Deregolamentazione e finanza liberata
Una delle riforme simbolo fu la revoca del Glass-Steagall Act nel 1999, che separava le banche commerciali da quelle d’investimento. Questo contribuì a spianare la strada alla crescita senza freni del potere finanziario, culminata con la crisi del 2008. La deregolamentazione divenne dogma, con la convinzione che i mercati si autoregolassero.
La globalizzazione e il tradimento della classe media
L’altro pilastro fu l’apertura ai mercati globali: ingresso della Cina nel WTO (2001, preparato negli anni di Clinton), delocalizzazione produttiva, abbattimento di barriere doganali. Per le grandi aziende americane fu un’occasione d’oro. Per milioni di lavoratori, in particolare della classe media bianca, fu l’inizio della marginalizzazione: fabbriche chiuse, salari stagnanti, identità sociale in crisi.
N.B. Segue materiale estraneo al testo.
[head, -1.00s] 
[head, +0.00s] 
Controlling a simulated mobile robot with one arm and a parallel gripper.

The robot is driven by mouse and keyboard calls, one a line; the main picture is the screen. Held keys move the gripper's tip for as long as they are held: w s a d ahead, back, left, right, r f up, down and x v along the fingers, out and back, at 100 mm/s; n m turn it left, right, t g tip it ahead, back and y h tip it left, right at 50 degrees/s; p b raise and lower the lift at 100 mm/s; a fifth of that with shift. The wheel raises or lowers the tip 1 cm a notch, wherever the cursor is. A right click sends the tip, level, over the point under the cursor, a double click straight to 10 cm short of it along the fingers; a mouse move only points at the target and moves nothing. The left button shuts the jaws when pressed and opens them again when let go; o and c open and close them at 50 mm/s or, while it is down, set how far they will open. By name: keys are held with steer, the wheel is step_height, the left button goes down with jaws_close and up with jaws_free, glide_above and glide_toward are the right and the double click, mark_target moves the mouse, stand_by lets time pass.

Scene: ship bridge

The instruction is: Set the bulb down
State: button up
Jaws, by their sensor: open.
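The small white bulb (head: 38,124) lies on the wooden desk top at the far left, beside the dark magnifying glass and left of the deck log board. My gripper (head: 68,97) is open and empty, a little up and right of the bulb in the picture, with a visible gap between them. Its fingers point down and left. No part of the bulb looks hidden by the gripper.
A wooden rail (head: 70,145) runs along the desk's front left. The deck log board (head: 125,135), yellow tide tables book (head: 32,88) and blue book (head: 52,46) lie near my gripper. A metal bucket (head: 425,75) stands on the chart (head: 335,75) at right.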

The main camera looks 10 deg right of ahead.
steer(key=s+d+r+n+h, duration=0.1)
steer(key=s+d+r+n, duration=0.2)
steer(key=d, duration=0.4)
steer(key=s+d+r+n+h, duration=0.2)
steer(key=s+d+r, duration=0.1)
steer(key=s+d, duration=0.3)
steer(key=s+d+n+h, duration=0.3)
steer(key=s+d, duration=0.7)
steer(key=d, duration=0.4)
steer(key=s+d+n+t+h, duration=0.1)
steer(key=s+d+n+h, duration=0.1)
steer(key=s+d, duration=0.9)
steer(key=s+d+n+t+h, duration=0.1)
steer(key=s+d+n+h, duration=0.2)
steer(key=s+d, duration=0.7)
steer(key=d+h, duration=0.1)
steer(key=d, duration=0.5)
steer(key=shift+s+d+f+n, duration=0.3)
Il prezzo umano: la sanità, le tutele, i diritti saltati
La retorica meritocratica e individualista della Terza Via finì per indebolire i pilastri dello stato sociale. In America, il sistema sanitario rimase privatizzato e inaccessibile per molti. I lavoratori persero garanzie, protezioni, voce politica. La “mobilità sociale”, un tempo mito fondativo americano, divenne sempre più un’illusione.
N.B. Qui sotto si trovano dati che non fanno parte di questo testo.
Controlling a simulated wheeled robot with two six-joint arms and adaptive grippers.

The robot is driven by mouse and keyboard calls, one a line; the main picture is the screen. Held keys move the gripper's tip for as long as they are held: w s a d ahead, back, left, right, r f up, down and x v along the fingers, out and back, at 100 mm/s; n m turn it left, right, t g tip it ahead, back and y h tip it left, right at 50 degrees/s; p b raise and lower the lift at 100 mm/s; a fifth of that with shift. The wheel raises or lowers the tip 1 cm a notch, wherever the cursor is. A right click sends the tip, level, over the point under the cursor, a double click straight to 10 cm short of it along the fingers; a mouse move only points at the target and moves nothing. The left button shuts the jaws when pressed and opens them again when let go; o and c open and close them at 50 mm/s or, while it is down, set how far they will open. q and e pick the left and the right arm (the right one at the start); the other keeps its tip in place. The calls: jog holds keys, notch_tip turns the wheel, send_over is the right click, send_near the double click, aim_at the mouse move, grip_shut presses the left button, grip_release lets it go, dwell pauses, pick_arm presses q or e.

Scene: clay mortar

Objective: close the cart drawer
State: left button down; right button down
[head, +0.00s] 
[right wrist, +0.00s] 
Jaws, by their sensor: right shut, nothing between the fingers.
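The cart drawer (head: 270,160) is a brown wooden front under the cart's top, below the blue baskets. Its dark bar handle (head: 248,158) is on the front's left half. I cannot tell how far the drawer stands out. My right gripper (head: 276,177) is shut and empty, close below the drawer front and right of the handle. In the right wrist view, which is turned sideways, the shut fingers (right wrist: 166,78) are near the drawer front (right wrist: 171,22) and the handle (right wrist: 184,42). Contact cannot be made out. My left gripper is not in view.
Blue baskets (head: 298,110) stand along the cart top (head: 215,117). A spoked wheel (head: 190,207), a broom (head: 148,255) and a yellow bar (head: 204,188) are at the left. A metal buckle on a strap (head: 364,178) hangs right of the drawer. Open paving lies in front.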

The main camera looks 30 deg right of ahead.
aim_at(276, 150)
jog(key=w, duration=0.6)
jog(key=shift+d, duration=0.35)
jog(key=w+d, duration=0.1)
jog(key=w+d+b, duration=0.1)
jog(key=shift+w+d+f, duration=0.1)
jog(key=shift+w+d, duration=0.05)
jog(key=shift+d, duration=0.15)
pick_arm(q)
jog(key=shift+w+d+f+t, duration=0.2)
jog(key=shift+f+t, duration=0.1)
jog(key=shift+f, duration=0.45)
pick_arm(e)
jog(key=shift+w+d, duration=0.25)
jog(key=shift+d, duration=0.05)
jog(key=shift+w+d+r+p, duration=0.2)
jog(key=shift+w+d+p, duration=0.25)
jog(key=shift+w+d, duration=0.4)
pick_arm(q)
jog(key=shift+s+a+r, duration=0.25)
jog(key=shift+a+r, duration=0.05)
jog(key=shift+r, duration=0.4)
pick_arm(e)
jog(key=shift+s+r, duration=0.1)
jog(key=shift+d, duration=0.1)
Da Clinton a Trump: la reazione populista
Quello che si è scatenato negli anni successivi – dalla rabbia del Tea Party fino all’ascesa di Donald Trump – non è altro che la risposta disperata di una parte dell’America lasciata indietro. Una rivolta culturale e identitaria, prima ancora che economica. La fiducia nelle élite politiche è crollata, e con essa la tenuta della democrazia liberale.
E ora?
Oggi, nel mezzo di nuove crisi – ambientali, geopolitiche, sociali – il modello clintoniano appare superato. Eppure molte sue logiche dominano ancora. Il problema non è solo cosa ha fatto il clintonismo, ma cosa ha impedito di costruire: un’economia equa, una società solidale, una politica capace di rappresentare davvero le maggioranze, non solo le élite.